§ Stated goal
Return all the data below as it stands, minus the pictures.

[Start]

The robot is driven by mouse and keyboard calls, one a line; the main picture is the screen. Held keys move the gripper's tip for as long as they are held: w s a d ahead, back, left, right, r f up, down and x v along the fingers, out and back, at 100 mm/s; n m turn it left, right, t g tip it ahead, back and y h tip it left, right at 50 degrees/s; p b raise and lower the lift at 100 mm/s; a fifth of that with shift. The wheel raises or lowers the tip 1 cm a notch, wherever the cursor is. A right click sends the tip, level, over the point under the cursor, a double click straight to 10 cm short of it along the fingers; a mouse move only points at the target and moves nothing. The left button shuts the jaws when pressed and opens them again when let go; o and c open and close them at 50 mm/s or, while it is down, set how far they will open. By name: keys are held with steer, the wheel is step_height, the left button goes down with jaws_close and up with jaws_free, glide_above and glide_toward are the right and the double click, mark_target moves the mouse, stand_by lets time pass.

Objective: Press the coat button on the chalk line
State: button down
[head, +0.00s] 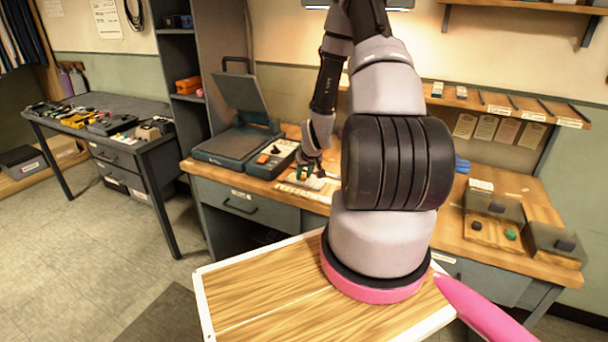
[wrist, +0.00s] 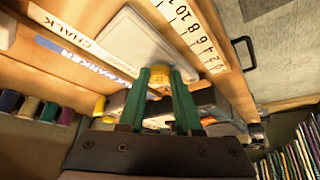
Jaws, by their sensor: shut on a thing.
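My gripper (wrist: 158,88) has its two green fingers close together on a small yellow, rounded thing (wrist: 158,76) in the wrist view. It may be the coat button, but its shape is largely hidden between the fingers. In the head view my gripper (head: 305,173) is low over the front of the workbench. A white strip reading CHALK (wrist: 72,32) lies to the left in the wrist view, beside a blue MARKER strip (wrist: 60,53). A pale flat plate (wrist: 128,42) lies just beyond the fingertips. I cannot tell whether the yellow thing touches it.
A number scale (wrist: 190,32) runs along the wood in the wrist view. In the head view, an open-lidded press (head: 235,145) and a control box (head: 270,158) stand left of my gripper. Trays (head: 495,230) stand right. A cluttered side table (head: 100,115) is far left.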

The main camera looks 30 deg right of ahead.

[End]

§ Result for this exercise
The robot is driven by mouse and keyboard calls, one a line; the main picture is the screen. Held keys move the gripper's tip for as long as they are held: w s a d ahead, back, left, right, r f up, down and x v along the fingers, out and back, at 100 mm/s; n m turn it left, right, t g tip it ahead, back and y h tip it left, right at 50 degrees/s; p b raise and lower the lift at 100 mm/s; a fifth of that with shift. The wheel raises or lowers the tip 1 cm a notch, wherever the cursor is. A right click sends the tip, level, over the point under the cursor, a double click straight to 10 cm short of it along the fingers; a mouse move only points at the target and moves nothing. The left button shuts the jaws when pressed and opens them again when let go; o and c open and close them at 50 mm/s or, while it is down, set how far they will open. By name: keys are held with steer, the wheel is step_height, the left button goes down with jaws_close and up with jaws_free, glide_above and glide_toward are the right and the double click, mark_target moves the mouse, stand_by lets time pass.

Objective: Press the coat button on the chalk line
State: button down
[head, +0.00s] 
[wrist, +0.00s] 
Jaws, by their sensor: shut on a thing.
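My gripper (wrist: 158,88) has its two green fingers close together on a small yellow, rounded thing (wrist: 158,76) in the wrist view. It may be the coat button, but its shape is largely hidden between the fingers. In the head view my gripper (head: 305,173) is low over the front of the workbench. A white strip reading CHALK (wrist: 72,32) lies to the left in the wrist view, beside a blue MARKER strip (wrist: 60,53). A pale flat plate (wrist: 128,42) lies just beyond the fingertips. I cannot tell whether the yellow thing touches it.
A number scale (wrist: 190,32) runs along the wood in the wrist view. In the head view, an open-lidded press (head: 235,145) and a control box (head: 270,158) stand left of my gripper. Trays (head: 495,230) stand right. A cluttered side table (head: 100,115) is far left.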

The main camera looks 30 deg right of ahead.

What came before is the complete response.